• _GOAL OF THE EXERCISE_
Please output only the lines that run from the line containing "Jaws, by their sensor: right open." through the end of the material below, exactly.

• _INFORMATION GIVEN_

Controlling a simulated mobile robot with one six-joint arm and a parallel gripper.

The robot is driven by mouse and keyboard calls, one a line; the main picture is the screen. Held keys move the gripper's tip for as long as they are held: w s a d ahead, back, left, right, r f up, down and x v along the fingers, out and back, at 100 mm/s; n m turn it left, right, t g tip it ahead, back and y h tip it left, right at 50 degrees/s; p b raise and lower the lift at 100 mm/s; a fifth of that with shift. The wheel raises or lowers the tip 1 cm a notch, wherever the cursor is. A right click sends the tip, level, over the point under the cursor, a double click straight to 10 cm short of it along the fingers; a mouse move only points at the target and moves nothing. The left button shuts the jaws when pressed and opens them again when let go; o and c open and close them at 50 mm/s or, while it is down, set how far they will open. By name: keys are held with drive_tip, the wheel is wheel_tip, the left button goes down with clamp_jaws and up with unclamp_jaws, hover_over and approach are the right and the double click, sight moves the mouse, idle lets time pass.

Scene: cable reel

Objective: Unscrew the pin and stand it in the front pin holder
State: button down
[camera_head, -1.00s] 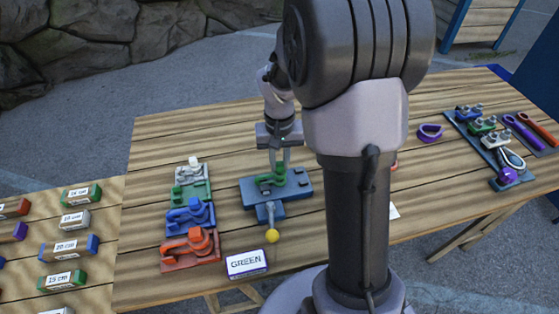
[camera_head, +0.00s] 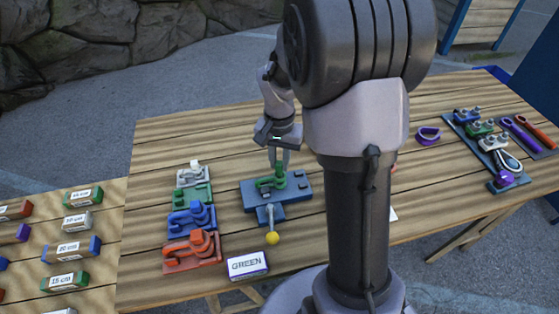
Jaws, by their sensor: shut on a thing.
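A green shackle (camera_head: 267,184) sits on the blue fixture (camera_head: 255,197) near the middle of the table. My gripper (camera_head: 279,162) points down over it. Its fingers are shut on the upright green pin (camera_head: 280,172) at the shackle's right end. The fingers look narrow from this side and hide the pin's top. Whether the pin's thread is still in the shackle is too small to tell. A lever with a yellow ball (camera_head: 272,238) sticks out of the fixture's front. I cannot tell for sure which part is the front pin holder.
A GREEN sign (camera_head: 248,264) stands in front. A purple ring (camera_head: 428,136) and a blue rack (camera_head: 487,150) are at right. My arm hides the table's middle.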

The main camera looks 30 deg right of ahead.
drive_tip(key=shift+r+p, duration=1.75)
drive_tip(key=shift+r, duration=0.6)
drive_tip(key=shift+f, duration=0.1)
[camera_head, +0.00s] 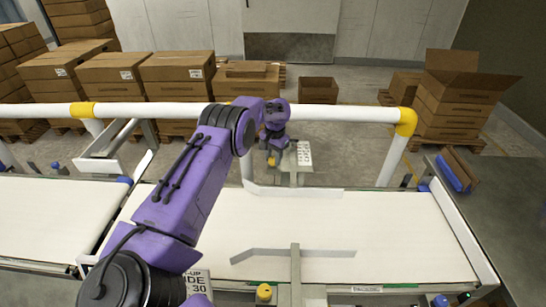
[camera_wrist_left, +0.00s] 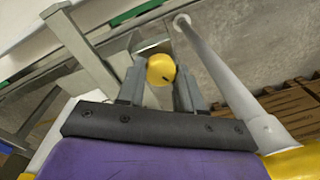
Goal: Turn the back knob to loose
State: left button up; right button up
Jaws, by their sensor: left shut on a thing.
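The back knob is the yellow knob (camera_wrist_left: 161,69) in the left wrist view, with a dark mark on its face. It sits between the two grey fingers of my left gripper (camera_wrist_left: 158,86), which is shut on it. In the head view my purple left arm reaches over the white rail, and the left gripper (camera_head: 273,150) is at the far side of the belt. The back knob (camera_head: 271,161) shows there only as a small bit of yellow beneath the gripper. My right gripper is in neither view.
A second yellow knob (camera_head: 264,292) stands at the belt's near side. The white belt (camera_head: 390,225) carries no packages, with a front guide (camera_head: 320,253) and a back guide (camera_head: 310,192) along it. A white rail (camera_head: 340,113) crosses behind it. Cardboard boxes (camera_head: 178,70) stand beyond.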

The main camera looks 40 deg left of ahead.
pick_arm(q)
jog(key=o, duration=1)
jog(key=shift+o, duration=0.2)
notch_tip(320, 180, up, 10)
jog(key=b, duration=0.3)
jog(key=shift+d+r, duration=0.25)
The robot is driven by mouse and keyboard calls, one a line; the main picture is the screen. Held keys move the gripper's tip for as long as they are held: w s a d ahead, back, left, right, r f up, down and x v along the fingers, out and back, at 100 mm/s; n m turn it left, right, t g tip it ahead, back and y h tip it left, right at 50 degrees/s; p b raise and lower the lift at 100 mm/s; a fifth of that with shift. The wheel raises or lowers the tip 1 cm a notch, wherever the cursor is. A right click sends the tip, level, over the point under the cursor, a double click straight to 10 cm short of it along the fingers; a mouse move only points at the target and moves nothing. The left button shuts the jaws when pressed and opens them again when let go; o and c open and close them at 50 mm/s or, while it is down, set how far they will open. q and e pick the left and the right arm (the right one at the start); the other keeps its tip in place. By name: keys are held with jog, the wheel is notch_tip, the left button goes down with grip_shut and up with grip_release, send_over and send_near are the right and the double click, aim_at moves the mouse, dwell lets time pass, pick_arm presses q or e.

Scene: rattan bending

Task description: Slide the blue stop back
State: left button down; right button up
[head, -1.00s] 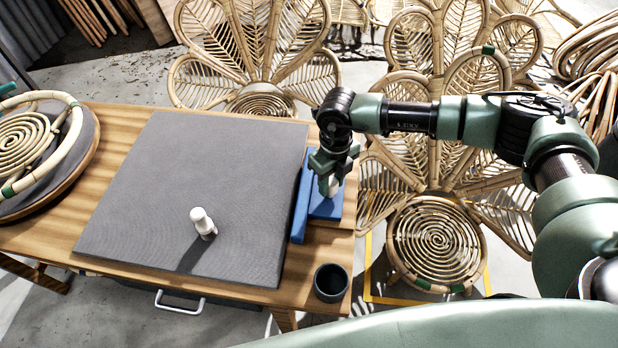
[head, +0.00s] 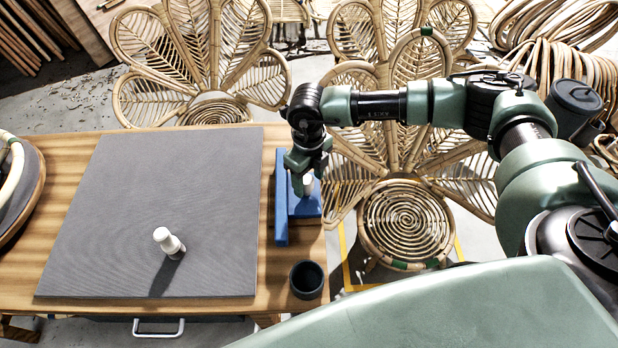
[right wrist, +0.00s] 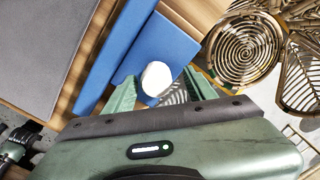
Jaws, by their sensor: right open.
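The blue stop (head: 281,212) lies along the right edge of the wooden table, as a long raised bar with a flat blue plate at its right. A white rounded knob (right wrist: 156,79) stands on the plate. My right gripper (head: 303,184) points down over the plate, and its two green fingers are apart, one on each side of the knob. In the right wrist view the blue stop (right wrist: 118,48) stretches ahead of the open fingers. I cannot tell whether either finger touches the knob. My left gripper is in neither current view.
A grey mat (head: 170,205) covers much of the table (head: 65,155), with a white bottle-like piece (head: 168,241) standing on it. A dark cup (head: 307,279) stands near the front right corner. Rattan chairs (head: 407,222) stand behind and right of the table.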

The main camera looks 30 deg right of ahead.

• _RESULT FOR THIS TASK_
Jaws, by their sensor: right open.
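The blue stop (head: 281,212) lies along the right edge of the wooden table, as a long raised bar with a flat blue plate at its right. A white rounded knob (right wrist: 156,79) stands on the plate. My right gripper (head: 303,184) points down over the plate, and its two green fingers are apart, one on each side of the knob. In the right wrist view the blue stop (right wrist: 118,48) stretches ahead of the open fingers. I cannot tell whether either finger touches the knob. My left gripper is in neither current view.
A grey mat (head: 170,205) covers much of the table (head: 65,155), with a white bottle-like piece (head: 168,241) standing on it. A dark cup (head: 307,279) stands near the front right corner. Rattan chairs (head: 407,222) stand behind and right of the table.

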The main camera looks 30 deg right of ahead.

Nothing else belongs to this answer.